A grouping of medium to large plants can cover expansive areas, making an effective privacy screen. 

Right now, ornamental grasses are in their prime, putting on a show with displays of strikingly gorgeous plumes.

Emerging in late summer and flowering into late fall, these plumes have become trendy for interior decorating. Large bunches of pampas grass plumes sell for more than $60 on the internet. So why not grow your own?

Ornamental grasses grow and produce blades (foliage) from spring through early summer, produce plumes through fall and go dormant, like our turfgrasses, in winter.

Plant ornamental grasses in well-drained soils in full sun for best growth and quality. These grasses can tolerate some shade, but produce more flowers with full sun exposure. Established plantings are very drought tolerant, and they attract wildlife.

Ornamental grasses grow by either spreading or clumping, with the clumping variety being less aggressive.
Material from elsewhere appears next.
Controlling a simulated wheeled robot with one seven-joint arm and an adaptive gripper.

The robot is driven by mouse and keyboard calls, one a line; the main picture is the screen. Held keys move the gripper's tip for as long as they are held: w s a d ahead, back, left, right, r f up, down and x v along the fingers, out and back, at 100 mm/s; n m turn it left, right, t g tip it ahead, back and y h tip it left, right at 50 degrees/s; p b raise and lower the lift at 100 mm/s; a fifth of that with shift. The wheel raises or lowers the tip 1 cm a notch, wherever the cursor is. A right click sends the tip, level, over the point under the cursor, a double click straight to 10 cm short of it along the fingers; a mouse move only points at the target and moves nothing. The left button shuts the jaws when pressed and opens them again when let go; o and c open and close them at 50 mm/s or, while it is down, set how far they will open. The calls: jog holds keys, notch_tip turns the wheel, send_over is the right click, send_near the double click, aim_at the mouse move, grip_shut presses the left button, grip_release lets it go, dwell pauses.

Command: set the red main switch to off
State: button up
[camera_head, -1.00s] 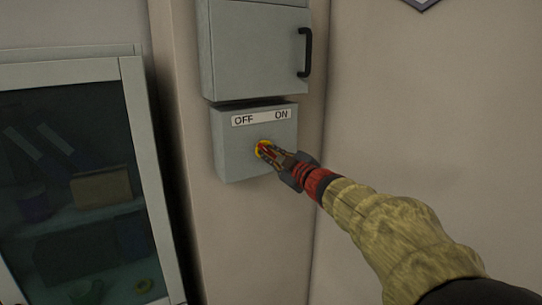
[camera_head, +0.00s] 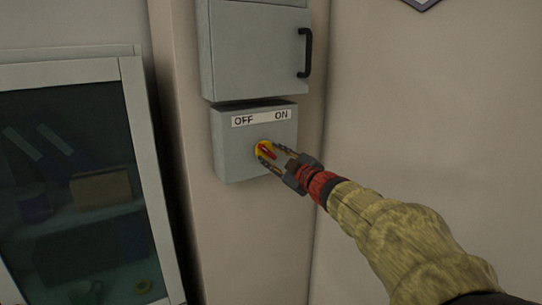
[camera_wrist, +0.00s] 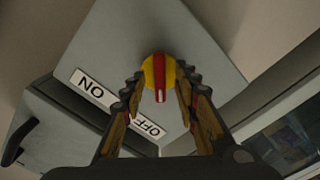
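The red main switch (camera_head: 266,151) is a red handle on a yellow round plate, on the front of a grey box (camera_head: 231,160). A white label (camera_head: 261,118) above it reads OFF at left and ON at right. In the wrist view the red handle (camera_wrist: 159,75) has its white-marked tip towards the OFF end of the label (camera_wrist: 115,105). My gripper (camera_head: 268,152) is at the switch with its fingers spread. In the wrist view my gripper's fingers (camera_wrist: 160,84) stand on either side of the handle, with gaps, holding nothing.
A grey cabinet (camera_head: 255,50) with a black handle (camera_head: 305,52) is right above the switch box. A glass-fronted cabinet (camera_head: 133,110) stands to the left. The wall to the right is bare apart from a sign (camera_head: 422,3) at the top.

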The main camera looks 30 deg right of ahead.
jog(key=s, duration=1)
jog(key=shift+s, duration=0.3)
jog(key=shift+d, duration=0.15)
Grasses vary in size and height, depending on the type. Some, such as pampas, can reach up to 15 feet or taller, while others, like native muhly grasses, stay more compact.

Fertilization is seldom if ever needed, although a light application can be applied in the spring when new growth occurs and if soil tests indicate a deficiency. Cut back ornamental grasses just prior to new spring growth to remove dead blades.

Pampas grass, used in decorating, is easy to establish and very hardy. Leaf blades typically grow 6- to 8 feet tall and are extremely sharp; they can cut you. The flower plumes grow as tall as 3 feet, and are silvery white and very showy. Both male and female plants make plumes, but the females are more impressive.

These plumes make a great cut flower that can be dried and kept for quite some time if properly prepared. Pampas grass leaf blades are sharp, so always wear long sleeves, long pants and work gloves to prevent cuts.

Harvest stems at midday after the dew has dried. Cut stalks of grass to the desired length, about 3 feet of stem along with the plume. Remove all of the leaf blades. Gather the plumes in bunches and hang them up to dry for about three weeks. Once dried, to help preserve the plumes and prevent the feather-light seeds from dispersing, spray them with a light coating of hairspray or floral protectant.

Before planting pampas grass, consider the size of the area. This plant needs plenty of room to grow. Native to South America, it grows up to 15 feet tall and 10 feet wide. It can be aggressive. Also remember that the sharp blades of grass can be a mess to clean up in winter.

Some ornamental grasses, such as lovegrass, are good for erosion control and are low-maintenance options for embankments and hilly areas. Lovegrass is a low-growing, clumping grass that produces white and red plumes from summer through fall.

Other ornamental grasses recommendations from retired LSU AgCenter Extension specialist Allen Owings include reedgrass (calamagrostis), weeping lovegrass (eragrostis), maiden grass (miscanthus), switchgrass (pancium), fountaingrass (pennisetum) and muhly grass (muhlenbergia).

Maiden grass, fountaingrass, muhly grass and switchgrass are the most popular in Louisiana. Some of the maiden grasses are zebra grass, silver arrow grass and slender maiden grass.

Lemongrass (cymbopogon citrates) has a wonderful lemon scent. It’s often found in herb gardens and is commonly used in Asian cuisine. 

Purple fountaingrass, such as the Louisiana Super Plant selection Fireworks, is a red-foliaged variety. It can be an annual in north Louisiana or a perennial in south Louisiana.